But, alas, alas, my tale of Thailand isn’t quite like this. It’s less burned (although, after a week of staring at the Dutchman in front of me, my own appearance must have startled other visitors, who all couldn’t resist gawking at me as if I were a Giant Panda at loss and out of its natural Chengdu habitat) and surely much less heroic. My story is, well, just that: my story of Thailand, my Thailand; a Thailand you surely want to get to know. Which you can, in the coming 5 posts.
Let’s start by saying that we are in the year 2557. That’s about how old Buddha would have been had he still been around, which, in many ways here in Thailand, he still is. We -my family members and I- haven’t really changed a lot since we left China in the year 2014, but gosh, it does feel ages ago. Nor has Thailand since the last time I was here, which must have been somewhere around 2532. I am always astonishing how, each time I revisit a place after a long time, these memories (or at times just deja vu’s), seem only a few days ago and at the same time from a different lifetime.
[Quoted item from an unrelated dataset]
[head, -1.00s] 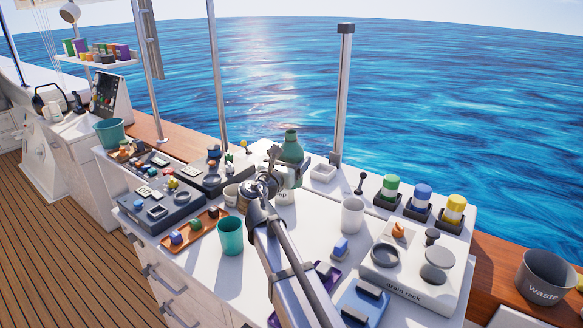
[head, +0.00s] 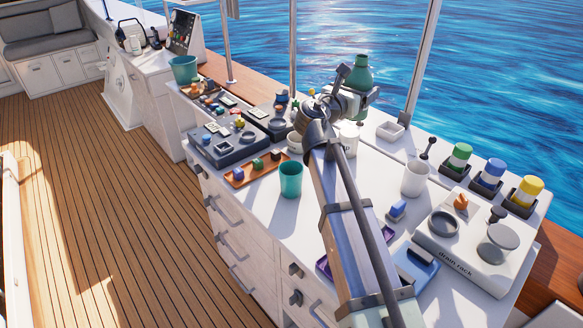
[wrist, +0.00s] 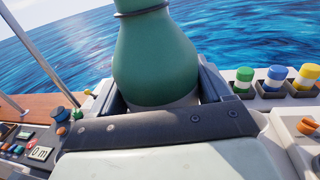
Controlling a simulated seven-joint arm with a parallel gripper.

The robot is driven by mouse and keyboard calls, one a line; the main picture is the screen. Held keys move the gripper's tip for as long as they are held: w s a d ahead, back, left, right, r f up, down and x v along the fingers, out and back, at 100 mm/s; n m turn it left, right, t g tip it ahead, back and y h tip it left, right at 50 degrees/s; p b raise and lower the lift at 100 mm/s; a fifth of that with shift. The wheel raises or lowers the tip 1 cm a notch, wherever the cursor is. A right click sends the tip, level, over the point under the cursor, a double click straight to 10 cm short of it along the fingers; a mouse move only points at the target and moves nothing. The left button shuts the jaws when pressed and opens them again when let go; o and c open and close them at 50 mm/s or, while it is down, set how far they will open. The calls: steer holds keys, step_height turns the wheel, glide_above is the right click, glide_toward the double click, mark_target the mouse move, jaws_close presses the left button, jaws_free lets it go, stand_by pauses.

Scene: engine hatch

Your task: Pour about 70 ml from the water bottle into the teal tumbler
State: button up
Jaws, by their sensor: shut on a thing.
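The green water bottle (head: 362,75) is upright in my gripper (head: 366,95), which is shut around its body. In the wrist view the bottle (wrist: 155,60) stands between the gripper's two fingers (wrist: 160,100), its top cut off by the frame. The bottle is above the back of the white counter, apart from the tumbler. The teal tumbler (head: 291,180) stands upright on the counter, left of my arm and nearer the front edge. Its inside is too small to read.
A white cup (head: 415,179) stands right of my arm, and another white cup is partly hidden behind the gripper. An orange tray (head: 238,182) with small blocks lies left of the tumbler. The drain rack (head: 455,262) and colored jars (head: 490,172) are at right.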

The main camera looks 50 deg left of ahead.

It leaves me with a pang of good-old-days-long-gone sadness mixed with an eerie sense of disappointment to see all that has changed. Even when these changes are for the good. Even here, where nothing had really changed. Not the smiles and kap kun kaaa and kap kun kap’s; not the devout prayers of passengers when they gently move their hands together in front of their nose whenever the bus rushes by yet another Buddha altar; not the street noises that always sound louder in this dense humidity. Not even the trains that could easily be the masterpieces of any museum. And we are to take the 9:06 from Bangkok to Chiang Mai.
Our taxi to the station went in the wrong direction (as they used to do -on purpose!- during my first visit) and because my day had started of wrong, I put up an act that made everyone else in the cab very quiet. I was about to pull the driver away from behind the wheel, was it not that he started to apologize and reset the meter. Instantly feeling better I calmed down and he continued apologizing. All in all, by the time we arrived at the station (20 minutes early) the driver had reset his meter 3 times, I felt irreparably embarrassed by my own conduct when for a moment it looked like he was going to pay us. He didn’t, I’m glad to say, because as it was, I definitely hadn’t felt this bad in years. Friendly people, the Thai.
The station was small, yet it still employed a good handful of people. It had its station master and its station master assistant (each with their own hangout sign in front of their offices that seemed straight out of one of those black and white Charley Chaplin movie), a cashier and some others whose roles weren’t quite clear to me. And by the look of it, not to them either. A dozen stray dogs ran around, clearly at home here. And all that for two rails that you could freely crossover or sit on or sleep at, unless of course, a train is using it. The train schedule was displayed on a large notice board -all in Thai- one that obviously hadn’t been changed ever since the British engineers built this line more than a 100 years ago. Whenever a train arrived or set off, the station master skillfully waved his 2 flags, one green, one red. The station bell was rung -also by the station master- to signal your last chance to board the train. All this under the watchful eye of King Bhumibol, whose life size portrait behind an incense altar is the center of each station, as it has been for the last 70 years. Time here doesn’t rush, it crawls. But this timelessness may not last though. Not only will the King’s days come to an end (although he does seem to live forever), but far above His Majesty’s eyes the unfinished remnants of a high-speed rail remind us that, whenever Thailand has money and is not in turmoil, they too will ‘progress’. It’s all a matter of time. It just may take them another 70 years.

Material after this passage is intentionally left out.